Sunday, June 22, 2008

How do you do?

How do you do? My name is Kimberly. I'm married. Live in the Milwaukee area. I have a very sweet, quiet-natured husband, and four very lively parakeets (budgies). I have a passion for photographing the parakeets, and have videos posted featuring them on Youtube.

Lots of viewers have asked questions about raising parakeets, and I have so many photos to share, that I thought I'd start this blog. Although, it will probably contain all kinds of photos, raves, rantings, musings, wanderings, etc., on a variety of subjects.

I'm a novice gardener, into arts and crafts, photography, music. I sing. I crack jokes. I crack wise (and sometimes not-so-wise), and torture my husband (lovingly, of course).

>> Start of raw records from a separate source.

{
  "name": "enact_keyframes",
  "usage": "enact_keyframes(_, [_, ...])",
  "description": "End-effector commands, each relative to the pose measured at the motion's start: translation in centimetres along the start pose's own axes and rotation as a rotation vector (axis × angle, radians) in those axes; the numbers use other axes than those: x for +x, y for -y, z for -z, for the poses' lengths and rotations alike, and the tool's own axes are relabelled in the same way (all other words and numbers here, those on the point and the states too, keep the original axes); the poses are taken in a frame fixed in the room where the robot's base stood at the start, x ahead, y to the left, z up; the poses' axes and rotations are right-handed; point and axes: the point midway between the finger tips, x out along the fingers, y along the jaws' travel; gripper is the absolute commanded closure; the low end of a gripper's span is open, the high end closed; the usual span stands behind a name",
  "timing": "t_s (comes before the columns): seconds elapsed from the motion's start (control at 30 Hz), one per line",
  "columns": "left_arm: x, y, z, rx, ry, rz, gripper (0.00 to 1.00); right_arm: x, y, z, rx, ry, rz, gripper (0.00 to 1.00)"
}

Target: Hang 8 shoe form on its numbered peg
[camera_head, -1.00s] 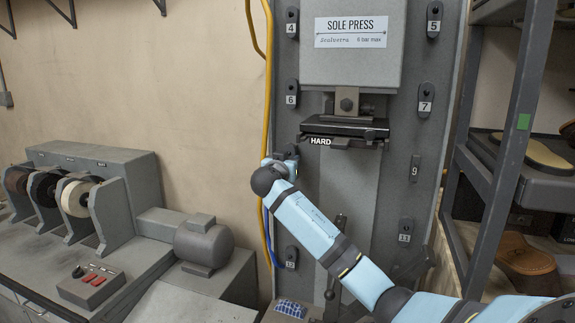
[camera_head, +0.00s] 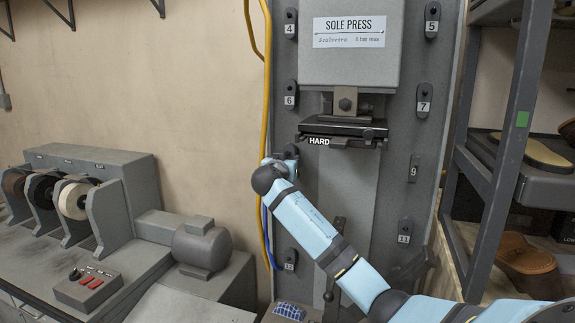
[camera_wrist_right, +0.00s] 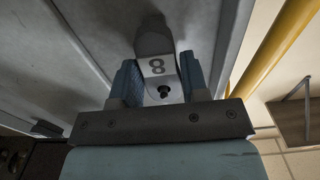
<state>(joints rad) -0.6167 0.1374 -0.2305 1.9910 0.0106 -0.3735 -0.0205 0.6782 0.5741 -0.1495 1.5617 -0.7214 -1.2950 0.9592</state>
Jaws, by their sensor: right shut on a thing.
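The 8 shoe form (camera_wrist_right: 154,40) is a dark, rounded piece with a pale label reading 8 and a small dark knob or hole beside the number. In the right wrist view it sits between the two blue fingers of my right gripper (camera_wrist_right: 158,82), which is shut on it. In the head view my right gripper (camera_head: 284,160) is at the left edge of the grey press panel, below the 6 piece. Only a dark bit of the form (camera_head: 292,151) shows there. Its peg is hidden, and I cannot tell whether the form is on it. My left gripper is not in view.
Dark numbered pieces 4 (camera_head: 290,23), 6 (camera_head: 290,94), 5 (camera_head: 432,20), 7 (camera_head: 424,100), 11 (camera_head: 405,231) and 12 (camera_head: 290,259) line the panel. A bare 9 plate (camera_head: 413,169) is at right. The press head (camera_head: 343,130) and yellow hose (camera_head: 267,100) are close to my arm.

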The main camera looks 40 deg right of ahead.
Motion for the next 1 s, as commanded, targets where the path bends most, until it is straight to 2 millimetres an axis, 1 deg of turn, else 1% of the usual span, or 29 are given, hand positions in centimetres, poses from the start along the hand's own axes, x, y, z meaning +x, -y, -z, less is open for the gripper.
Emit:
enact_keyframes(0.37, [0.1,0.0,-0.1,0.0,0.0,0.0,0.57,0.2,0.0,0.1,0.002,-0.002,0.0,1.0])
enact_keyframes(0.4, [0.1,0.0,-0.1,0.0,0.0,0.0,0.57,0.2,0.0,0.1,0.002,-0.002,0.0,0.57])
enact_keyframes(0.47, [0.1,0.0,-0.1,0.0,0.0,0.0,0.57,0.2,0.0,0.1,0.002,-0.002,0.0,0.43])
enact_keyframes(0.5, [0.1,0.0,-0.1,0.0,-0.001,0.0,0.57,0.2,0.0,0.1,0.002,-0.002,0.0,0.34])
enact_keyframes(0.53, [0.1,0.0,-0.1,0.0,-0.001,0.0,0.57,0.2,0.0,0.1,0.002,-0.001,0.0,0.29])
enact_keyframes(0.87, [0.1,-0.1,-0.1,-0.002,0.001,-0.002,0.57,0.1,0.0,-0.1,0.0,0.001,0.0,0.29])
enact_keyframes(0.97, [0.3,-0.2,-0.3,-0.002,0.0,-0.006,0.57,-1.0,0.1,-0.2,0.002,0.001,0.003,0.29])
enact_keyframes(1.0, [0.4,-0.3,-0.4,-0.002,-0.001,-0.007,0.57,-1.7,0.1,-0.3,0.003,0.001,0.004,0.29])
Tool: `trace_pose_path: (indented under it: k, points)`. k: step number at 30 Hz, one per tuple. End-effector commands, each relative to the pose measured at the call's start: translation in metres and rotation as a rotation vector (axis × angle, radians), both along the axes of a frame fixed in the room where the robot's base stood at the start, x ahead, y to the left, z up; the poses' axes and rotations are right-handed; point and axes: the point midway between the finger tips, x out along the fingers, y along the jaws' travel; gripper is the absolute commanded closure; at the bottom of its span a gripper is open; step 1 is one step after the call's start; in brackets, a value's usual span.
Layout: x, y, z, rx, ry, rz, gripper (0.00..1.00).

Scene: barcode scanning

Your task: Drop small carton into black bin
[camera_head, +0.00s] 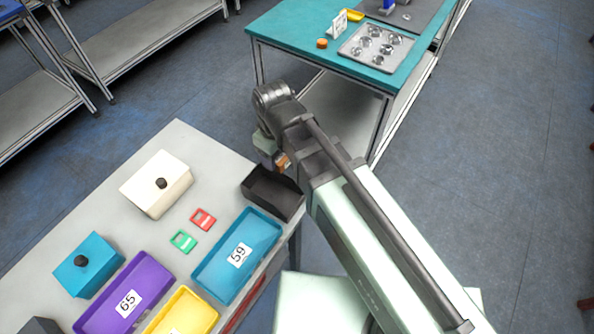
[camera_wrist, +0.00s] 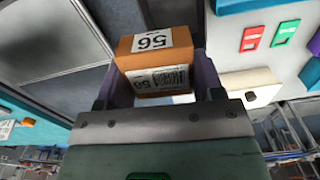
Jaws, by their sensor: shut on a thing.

The most exciting thing to happen to me lately is that I've been a finalist in a Hallmark card contest. I created a "Shoebox" card using one of my original photos, entered it in the contest, and am now one of 18 finalists. All of the finalists cards are being sold in Hallmark stores across the country. And voting is ongoing online until the end of August. You can vote once per day, per person at the contest website: www.hallmark.com/you

If you wish to purchase any of the cards you can purchase them online, or visit your local Hallmark store. Purchases do not count towards contest votes, however. Voting is free.

Well, that's it. My first post. I'll be back soon.